With a sparse model, we think of a model where many of the weights are 0. Let us therefore reason about how L1-regularization is more likely to create 0-weights.

Consider a model consisting of the weights $(w_1, w_2, \dots, w_m)$.

With L1 regularization, you penalize the model by a loss function $L_1(w)$ = $\Sigma_i |w_i|$.

With L2-regularization, you penalize the model by a loss function $L_2(w)$ = $\frac{1}{2} \Sigma_i w_i^2$

If using gradient descent, you will iteratively make the weights change in the opposite direction of the gradient with a step size $\eta$ multiplied with the gradient. This means that a more steep gradient will make us take a larger step, while a more flat gradient will make us take a smaller step. Let us look at the gradients (subgradient in case of L1):

$\frac{dL_1(w)}{dw} = sign(w)$, where $sign(w) = (\frac{w_1}{|w_1|}, \frac{w_2}{|w_2|}, \dots, \frac{w_m}{|w_m|})$

$\frac{dL_2(w)}{dw} = w$

If we plot the loss function and it's derivative for a model consisting of just a single parameter, it looks like this for L1:

enter image description here

And like this for L2:

enter image description here

Notice that for $L_1$, the gradient is either 1 or -1, except for when $w_1 = 0$. That means that L1-regularization will move any weight towards 0 with the same step size, regardless the weight's value. In contrast, you can see that the $L_2$ gradient is linearly decreasing towards 0 as the weight goes towards 0. Therefore, L2-regularization will also move any weight towards 0, but it will take smaller and smaller steps as a weight approaches 0.

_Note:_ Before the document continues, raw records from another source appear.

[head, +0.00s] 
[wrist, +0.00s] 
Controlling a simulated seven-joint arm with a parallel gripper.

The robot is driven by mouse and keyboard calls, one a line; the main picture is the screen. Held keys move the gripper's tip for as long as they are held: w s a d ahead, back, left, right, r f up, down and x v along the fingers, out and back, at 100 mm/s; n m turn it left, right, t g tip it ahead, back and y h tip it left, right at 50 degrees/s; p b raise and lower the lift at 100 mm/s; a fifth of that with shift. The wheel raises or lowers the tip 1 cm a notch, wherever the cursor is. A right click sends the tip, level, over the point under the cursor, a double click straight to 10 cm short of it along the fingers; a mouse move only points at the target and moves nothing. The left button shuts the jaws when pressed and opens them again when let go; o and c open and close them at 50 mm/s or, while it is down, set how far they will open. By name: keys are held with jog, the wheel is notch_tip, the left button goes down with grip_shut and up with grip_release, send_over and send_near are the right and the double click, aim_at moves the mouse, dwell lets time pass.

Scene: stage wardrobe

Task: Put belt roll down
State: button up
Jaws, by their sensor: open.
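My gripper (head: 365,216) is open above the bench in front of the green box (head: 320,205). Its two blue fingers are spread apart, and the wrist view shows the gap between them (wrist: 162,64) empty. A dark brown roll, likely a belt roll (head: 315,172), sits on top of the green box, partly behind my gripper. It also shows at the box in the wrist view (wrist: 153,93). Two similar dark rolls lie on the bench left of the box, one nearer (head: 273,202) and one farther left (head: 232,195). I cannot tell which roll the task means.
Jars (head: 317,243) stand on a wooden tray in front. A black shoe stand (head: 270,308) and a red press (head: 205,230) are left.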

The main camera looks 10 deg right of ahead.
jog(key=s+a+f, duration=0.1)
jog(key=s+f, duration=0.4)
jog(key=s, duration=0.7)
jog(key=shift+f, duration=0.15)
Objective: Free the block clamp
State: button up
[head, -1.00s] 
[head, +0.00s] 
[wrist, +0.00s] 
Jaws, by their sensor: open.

Try to imagine that you start with a model with $w_1 = 5$ and using $\eta = \frac{1}{2}$. In the following picture, you can see how gradient descent using L1-regularization makes 10 of the updates $w_1 := w_1 - \eta \cdot \frac{dL_1(w)}{dw} = w_1 - \frac{1}{2} \cdot 1$, until reaching a model with $w_1 = 0$:

enter image description here

In constrast, with L2-regularization where $\eta = \frac{1}{2}$, the gradient is $w_1$, causing every step to be only halfway towards 0. That is, we make the update $w_1 := w_1 - \eta \cdot \frac{dL_2(w)}{dw} = w_1 - \frac{1}{2} \cdot w_1$ Therefore, the model never reaches a weight of 0, regardless of how many steps we take:

enter image description here

Note that L2-regularization can make a weight reach zero if the step size $\eta$ is so high that it reaches zero in a single step. Even if L2-regularization on its own over or undershoots 0, it can still reach a weight of 0 when used together with an objective function that tries to minimize the error of the model with respect to the weights. In that case, finding the best weights of the model is a trade-off between regularizing (having small weights) and minimizing loss (fitting the training data), and the result of that trade-off can be that the best value for some weights are 0.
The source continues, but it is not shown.